“Home Futures”, a new exhibition at the Design Museum, questions whether ‘we are living in the way that pioneering architects and designers throughout the 20th century predicted’.
The answer – in many instances – seems to be yes.
In particular, two ‘past futures’ displayed in the exhibition were particularly prescient.
Firstly - the exhibition included a model of the Instant City, a vision of a city made from airships, imagined by the 1960s avant garde architectural group Archigram. Instant city was premised on urbanisms that could move ‘from site to site’, redefining the city as a temporary event. This vision of the urban has striking similarities with ‘pop-up housing’, such as Lewisham council’s pioneering PLACE/Ladywell, which provides modular social housing that can likewise be moved from site to site by being rapidly disassembled and reassembled.
Secondly – Architect Pier Vittorio Aureli’s ‘Minimum Dwelling’ designs proposed a way of living ‘in which every person would have a private room, but all the other domestic functions would be communal.’ This model is an exact description of how ‘co-living’ – a new trend in rental accommodation – is functioning in cities like London or San Francisco today. Co-living companies such as ‘The Collective’ provide dorm style accommodation, where residents rent a small room but have access to shared facilities including gyms, cinemas, kitchens, cafes, libraries and gardens.

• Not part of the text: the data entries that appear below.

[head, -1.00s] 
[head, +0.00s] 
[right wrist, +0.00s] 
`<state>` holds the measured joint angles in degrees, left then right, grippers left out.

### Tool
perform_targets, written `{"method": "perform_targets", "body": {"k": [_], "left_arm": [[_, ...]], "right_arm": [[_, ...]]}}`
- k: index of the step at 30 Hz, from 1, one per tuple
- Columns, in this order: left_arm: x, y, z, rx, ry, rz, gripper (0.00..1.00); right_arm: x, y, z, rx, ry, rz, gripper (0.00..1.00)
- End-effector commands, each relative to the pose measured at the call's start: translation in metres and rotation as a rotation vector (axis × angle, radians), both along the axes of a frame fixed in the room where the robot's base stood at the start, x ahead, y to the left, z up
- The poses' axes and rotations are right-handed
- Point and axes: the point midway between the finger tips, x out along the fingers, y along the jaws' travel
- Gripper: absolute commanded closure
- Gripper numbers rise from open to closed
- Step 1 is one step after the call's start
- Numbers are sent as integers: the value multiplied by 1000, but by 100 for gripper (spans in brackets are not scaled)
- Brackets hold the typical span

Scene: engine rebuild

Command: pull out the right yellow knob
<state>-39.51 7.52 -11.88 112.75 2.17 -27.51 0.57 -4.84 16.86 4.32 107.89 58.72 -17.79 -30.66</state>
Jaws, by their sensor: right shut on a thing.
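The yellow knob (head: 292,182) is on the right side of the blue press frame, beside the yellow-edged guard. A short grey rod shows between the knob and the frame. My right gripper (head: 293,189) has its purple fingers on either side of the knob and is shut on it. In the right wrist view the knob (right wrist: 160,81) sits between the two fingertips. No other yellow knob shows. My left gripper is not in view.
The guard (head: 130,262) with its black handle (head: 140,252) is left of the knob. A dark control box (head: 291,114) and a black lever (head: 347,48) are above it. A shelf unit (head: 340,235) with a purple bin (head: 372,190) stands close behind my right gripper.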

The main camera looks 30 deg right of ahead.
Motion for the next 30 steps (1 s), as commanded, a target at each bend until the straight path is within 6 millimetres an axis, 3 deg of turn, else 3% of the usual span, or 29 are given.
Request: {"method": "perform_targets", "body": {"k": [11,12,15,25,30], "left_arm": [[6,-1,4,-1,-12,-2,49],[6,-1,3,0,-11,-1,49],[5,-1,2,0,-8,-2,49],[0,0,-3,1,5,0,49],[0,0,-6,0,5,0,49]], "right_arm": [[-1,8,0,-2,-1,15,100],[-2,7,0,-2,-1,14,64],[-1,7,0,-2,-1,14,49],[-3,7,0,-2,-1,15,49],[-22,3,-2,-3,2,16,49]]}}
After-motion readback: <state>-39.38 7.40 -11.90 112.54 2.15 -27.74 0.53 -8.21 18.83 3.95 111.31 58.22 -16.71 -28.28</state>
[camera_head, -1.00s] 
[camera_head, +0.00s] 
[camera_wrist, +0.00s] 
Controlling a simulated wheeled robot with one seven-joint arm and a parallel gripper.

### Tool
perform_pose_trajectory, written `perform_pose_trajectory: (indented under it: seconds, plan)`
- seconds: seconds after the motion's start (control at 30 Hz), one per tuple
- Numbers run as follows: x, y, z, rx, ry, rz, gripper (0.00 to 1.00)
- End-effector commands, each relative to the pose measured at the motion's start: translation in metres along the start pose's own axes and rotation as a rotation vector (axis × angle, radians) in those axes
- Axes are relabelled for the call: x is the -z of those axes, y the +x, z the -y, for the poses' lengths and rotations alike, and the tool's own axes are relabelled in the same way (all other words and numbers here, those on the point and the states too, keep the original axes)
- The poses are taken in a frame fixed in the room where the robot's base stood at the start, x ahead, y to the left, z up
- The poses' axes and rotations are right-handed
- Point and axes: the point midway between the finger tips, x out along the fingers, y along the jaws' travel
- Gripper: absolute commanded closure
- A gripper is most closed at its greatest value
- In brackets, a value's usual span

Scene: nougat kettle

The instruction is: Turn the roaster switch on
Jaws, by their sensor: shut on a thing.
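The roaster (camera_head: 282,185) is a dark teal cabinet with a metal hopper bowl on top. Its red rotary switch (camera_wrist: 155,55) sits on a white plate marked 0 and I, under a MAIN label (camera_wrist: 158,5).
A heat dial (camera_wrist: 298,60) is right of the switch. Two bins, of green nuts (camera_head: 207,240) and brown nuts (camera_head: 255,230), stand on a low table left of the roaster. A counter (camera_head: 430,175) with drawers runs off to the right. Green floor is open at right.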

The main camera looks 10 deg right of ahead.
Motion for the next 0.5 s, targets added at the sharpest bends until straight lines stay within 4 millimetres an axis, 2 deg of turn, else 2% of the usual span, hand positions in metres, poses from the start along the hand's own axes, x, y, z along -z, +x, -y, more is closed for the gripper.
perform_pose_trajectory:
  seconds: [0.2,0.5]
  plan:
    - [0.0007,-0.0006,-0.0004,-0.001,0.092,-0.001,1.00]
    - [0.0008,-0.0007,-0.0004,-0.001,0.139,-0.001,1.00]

However, perhaps what wasn’t foreseen by the past visions featured in Home Futures, was the motivations that would push these projects into the limelight. While the designs and plans on display are primarily presented as utopic visions, the rise of pop-up housing or co-living has taken place in a far from utopic context, as responses to the housing crises gripping cities worldwide.
Does the resonance between past visions of future housing, and emerging housing trends today, therefore suggest that better modes of urban living are emerging from the ashes of financial crisis? Or, conversely, does it indicate ways that architects and developers today take inspiration from visions from times past when looking to brand compensatory housing solutions?